James McLardy @ The Duchy

Review by Andrew Cattanach | 10 Sep 2012

James McLardy’s sculptures at The Duchy Gallery in Glasgow are familiar in shape, if not in scale. They resemble pieces of architecture or monuments. One could easily be taken for the corner of an 18th-century neo-classical doorway; another might be the pedestal for a sculpture, cast in black plastic; while yet another is perhaps the backing to some heraldic motif or other.

They are mainly classical in form. That’s to say most of them look like they are in some way inspired by Greek architecture. It’s as though classicism has come back into vogue again, somehow slipping under the radar, as some kind of backlash against the omnivorous postmodern attitude that would have viewed such structures as mere signs of conservative authority.

But despite being neatly arranged, as though conforming to a strict ancient order, McLardy’s sculptures are too small to truly imply classical authority – too colourful and too feminine to boot.

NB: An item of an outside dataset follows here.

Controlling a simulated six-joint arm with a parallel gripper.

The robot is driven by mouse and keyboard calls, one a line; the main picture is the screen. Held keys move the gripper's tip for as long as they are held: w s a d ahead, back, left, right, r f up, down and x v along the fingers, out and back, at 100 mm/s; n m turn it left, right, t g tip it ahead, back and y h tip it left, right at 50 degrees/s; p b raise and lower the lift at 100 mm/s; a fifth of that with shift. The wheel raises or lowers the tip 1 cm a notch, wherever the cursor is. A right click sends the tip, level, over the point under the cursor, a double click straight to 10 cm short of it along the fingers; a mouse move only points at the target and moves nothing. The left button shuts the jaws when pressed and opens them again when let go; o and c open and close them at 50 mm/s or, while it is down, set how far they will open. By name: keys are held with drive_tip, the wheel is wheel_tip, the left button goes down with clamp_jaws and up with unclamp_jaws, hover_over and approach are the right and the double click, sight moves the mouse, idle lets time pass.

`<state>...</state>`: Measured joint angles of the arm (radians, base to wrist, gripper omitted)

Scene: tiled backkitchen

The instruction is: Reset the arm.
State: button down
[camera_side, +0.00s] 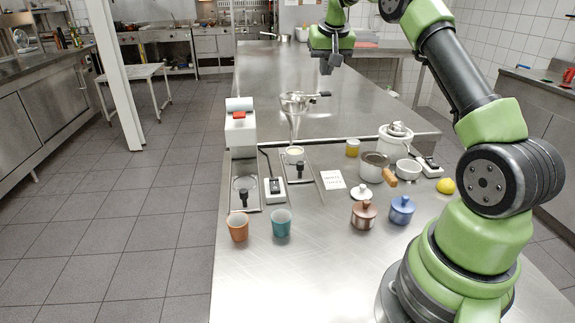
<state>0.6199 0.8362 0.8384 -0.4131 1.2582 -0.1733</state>
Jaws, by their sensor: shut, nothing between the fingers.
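My gripper (331,64) hangs at the top of the picture, above the far part of the steel worktop (290,285). It points down and is shut, with nothing between its fingers. It is well clear of the things on the worktop. My green and black arm reaches up from the right front and bends over toward the back.
An orange cup (238,226) and a teal cup (281,223) stand at the front left. A brown pot (363,214) and a blue pot (402,210) stand right of them. A glass funnel (295,110), a saucepan (374,168) and a lemon (446,186) are behind. The near worktop is clear.

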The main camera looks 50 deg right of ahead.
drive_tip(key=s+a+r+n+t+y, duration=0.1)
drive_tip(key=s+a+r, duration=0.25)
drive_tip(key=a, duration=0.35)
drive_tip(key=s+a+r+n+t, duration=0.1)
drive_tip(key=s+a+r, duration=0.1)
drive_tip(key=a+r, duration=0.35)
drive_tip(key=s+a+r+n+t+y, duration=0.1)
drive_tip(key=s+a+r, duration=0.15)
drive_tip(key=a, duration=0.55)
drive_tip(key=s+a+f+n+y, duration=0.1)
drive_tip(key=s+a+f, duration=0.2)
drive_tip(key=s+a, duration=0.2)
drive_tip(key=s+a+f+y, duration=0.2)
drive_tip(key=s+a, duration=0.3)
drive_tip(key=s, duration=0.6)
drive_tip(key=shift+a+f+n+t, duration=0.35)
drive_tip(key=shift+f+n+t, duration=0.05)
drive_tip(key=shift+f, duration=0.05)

They are pastiche, mimicking a given authority and implicitly undermining its integrity.

James McLardy’s sculptures are not what they first seem. At a glance we see an arrangement of forms made from timber, plastic resin, glazed ceramic and bronze. The objects are in fact made from fibreboard, wax, copper leaf and paint – notable for being untraditional and inexpensive, and further undermining the classical presentation.

They are in every way compelling, with the perfect measure of craftsmanship and intrigue, being at the same time both exquisitely made and elegantly indefinable. They are formal sculptures – that is to say abstract – that have come to meet the real world half way, only to recoil again in a gesture of mockery and pastiche. They are cheats, charlatans, fakes, frauds. They are utterly convincing.